### What you need to do
Copy all lines that contain the word "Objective".

### Entries
----------

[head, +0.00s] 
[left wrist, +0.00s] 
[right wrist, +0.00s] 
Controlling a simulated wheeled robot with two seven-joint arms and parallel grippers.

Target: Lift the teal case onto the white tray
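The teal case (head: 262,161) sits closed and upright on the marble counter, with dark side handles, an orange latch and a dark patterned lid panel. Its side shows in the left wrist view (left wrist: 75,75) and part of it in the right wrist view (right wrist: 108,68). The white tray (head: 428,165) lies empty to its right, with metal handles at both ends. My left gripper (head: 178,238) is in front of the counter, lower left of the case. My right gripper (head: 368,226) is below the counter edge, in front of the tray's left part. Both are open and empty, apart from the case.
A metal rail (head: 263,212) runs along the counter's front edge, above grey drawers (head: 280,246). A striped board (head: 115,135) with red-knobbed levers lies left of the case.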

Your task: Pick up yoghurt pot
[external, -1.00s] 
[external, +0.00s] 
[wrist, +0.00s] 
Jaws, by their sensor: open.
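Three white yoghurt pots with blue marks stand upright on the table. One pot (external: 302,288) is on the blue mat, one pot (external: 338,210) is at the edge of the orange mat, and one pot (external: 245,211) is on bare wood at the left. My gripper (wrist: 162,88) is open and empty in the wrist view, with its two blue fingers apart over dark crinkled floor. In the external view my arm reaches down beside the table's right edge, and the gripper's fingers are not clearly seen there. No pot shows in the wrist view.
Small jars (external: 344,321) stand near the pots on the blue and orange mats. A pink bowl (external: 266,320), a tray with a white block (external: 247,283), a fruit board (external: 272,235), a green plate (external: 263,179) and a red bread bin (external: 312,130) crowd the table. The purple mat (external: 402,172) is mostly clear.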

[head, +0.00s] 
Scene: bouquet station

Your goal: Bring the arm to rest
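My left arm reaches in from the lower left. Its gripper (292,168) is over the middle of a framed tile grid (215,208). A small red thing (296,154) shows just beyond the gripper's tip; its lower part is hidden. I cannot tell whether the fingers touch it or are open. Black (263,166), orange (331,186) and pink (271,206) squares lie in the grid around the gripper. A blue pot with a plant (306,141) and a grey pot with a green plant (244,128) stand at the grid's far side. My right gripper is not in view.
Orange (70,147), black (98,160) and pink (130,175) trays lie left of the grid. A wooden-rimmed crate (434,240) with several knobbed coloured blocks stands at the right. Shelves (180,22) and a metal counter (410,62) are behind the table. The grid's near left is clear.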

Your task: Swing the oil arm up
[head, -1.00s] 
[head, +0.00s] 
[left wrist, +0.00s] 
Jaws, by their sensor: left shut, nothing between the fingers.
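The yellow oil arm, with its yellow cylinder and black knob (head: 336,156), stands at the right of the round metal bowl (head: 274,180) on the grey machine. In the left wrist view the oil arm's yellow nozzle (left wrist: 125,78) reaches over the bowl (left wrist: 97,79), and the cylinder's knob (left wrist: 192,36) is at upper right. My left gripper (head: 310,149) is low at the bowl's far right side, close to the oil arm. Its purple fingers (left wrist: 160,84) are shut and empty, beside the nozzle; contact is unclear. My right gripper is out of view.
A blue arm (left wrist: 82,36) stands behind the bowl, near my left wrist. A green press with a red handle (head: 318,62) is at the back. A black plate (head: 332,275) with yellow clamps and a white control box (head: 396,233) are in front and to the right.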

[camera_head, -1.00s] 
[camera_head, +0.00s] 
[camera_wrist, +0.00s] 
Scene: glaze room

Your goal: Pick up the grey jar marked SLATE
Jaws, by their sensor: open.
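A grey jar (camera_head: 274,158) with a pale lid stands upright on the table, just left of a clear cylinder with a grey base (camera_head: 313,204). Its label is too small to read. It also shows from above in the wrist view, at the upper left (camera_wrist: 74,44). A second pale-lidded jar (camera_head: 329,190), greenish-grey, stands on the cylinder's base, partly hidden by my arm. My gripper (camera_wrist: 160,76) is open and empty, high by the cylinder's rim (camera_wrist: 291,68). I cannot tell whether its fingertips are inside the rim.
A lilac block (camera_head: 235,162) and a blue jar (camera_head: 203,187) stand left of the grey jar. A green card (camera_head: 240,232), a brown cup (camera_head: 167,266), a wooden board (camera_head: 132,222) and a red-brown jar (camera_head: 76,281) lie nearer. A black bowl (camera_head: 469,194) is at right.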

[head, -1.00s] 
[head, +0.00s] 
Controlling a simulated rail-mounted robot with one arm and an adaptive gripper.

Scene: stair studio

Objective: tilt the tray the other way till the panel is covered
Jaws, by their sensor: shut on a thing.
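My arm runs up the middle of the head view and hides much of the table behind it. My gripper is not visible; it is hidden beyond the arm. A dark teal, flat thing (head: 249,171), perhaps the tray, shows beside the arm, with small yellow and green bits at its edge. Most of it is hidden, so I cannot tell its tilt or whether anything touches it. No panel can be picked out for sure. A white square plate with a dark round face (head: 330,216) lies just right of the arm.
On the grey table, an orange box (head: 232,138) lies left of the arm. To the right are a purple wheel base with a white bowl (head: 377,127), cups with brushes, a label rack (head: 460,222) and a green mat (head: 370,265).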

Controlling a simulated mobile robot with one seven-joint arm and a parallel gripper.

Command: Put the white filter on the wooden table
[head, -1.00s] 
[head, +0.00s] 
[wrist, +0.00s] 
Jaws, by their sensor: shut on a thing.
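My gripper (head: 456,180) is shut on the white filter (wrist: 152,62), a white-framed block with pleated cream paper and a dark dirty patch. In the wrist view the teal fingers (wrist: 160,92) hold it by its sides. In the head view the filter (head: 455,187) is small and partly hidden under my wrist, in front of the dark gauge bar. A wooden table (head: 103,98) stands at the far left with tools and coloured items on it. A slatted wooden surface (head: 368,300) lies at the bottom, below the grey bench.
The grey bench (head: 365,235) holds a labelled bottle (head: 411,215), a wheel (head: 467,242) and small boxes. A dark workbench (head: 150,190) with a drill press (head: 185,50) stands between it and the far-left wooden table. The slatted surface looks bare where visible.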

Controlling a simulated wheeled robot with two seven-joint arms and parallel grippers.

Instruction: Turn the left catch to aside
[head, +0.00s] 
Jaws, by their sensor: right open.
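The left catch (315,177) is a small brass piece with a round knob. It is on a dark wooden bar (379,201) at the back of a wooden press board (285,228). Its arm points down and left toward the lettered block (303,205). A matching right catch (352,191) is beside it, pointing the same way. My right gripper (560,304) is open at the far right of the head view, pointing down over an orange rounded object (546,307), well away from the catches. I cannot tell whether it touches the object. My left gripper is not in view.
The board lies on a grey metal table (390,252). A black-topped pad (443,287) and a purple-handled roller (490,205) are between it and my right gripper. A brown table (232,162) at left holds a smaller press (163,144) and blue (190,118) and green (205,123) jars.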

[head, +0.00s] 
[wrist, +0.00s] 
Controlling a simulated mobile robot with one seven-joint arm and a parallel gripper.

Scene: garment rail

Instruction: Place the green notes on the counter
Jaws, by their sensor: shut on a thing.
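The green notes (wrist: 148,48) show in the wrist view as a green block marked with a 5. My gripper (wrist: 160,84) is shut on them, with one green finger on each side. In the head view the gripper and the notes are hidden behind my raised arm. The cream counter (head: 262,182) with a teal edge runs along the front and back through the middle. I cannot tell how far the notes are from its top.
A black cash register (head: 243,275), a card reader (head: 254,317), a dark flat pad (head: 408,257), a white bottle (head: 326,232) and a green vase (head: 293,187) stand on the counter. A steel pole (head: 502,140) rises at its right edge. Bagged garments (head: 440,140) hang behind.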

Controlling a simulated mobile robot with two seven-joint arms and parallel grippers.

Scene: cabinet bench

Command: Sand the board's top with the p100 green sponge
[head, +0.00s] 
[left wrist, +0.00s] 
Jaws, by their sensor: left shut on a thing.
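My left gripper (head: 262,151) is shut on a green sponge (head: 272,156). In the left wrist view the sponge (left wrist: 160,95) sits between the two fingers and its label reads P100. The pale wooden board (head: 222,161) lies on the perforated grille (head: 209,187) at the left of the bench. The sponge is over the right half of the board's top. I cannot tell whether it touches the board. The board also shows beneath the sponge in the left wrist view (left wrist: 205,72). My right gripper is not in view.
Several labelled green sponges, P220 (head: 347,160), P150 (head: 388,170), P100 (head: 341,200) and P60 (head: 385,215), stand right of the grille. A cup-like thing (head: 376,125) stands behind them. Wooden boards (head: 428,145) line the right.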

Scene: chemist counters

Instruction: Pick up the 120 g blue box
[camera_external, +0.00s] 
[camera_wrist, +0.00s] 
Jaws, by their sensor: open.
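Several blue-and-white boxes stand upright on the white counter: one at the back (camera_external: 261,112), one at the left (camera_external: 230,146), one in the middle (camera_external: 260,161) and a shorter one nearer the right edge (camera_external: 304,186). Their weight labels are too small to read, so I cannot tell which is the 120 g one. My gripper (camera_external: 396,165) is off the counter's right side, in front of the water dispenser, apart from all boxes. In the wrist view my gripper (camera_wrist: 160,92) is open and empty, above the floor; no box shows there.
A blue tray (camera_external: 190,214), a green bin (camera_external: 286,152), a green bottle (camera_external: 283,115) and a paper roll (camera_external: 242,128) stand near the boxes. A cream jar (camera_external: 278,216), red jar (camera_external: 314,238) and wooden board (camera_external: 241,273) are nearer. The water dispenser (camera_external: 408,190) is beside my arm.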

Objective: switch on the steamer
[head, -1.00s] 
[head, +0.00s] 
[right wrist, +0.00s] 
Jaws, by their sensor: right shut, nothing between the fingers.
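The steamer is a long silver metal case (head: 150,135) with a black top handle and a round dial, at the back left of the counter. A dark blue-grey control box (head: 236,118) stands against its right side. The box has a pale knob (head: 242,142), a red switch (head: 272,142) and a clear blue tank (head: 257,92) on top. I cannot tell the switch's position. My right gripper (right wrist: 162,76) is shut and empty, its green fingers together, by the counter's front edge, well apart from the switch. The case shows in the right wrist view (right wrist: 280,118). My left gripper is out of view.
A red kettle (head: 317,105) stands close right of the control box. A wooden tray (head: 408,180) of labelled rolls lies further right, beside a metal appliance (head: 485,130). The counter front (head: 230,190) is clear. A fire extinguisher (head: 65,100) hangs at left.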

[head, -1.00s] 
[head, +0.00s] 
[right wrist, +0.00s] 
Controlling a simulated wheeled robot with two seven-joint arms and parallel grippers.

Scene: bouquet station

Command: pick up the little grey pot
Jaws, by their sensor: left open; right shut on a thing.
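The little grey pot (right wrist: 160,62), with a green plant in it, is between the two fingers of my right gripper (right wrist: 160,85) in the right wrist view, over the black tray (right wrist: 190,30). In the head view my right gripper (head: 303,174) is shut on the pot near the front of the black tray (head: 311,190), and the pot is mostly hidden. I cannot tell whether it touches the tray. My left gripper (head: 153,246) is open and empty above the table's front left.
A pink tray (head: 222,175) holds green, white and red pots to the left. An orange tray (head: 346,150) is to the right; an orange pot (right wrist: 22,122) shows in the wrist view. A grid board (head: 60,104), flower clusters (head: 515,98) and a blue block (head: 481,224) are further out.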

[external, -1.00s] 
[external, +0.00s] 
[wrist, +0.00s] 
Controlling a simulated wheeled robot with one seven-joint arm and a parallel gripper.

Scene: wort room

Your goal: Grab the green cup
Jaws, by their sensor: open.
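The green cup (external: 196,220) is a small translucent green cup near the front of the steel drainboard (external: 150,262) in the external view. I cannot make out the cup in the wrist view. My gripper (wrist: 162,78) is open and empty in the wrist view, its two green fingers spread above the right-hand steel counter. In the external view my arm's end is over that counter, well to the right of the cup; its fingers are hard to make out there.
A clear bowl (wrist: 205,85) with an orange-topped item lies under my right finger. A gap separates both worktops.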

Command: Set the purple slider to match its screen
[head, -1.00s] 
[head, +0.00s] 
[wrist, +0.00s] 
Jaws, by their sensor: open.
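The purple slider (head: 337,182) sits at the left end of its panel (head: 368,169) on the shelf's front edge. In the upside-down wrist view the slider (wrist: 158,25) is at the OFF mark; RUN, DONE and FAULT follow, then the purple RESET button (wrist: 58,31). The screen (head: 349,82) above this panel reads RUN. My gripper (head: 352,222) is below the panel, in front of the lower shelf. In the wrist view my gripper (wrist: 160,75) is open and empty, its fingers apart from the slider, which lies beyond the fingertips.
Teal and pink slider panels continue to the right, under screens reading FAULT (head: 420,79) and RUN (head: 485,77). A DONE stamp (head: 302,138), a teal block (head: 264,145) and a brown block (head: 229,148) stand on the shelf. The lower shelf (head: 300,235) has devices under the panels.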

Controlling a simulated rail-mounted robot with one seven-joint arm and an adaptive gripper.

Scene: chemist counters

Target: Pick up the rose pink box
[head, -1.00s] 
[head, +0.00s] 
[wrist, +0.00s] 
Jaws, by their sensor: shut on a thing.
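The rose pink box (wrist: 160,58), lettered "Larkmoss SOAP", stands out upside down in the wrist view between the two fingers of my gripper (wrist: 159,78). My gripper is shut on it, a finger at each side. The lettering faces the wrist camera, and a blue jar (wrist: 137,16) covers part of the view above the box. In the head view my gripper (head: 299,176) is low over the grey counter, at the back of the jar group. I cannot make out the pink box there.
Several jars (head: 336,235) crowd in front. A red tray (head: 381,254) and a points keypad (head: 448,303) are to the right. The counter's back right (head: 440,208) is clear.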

----------

### Response
Objective: tilt the tray the other way till the panel is covered
Objective: switch on the steamer

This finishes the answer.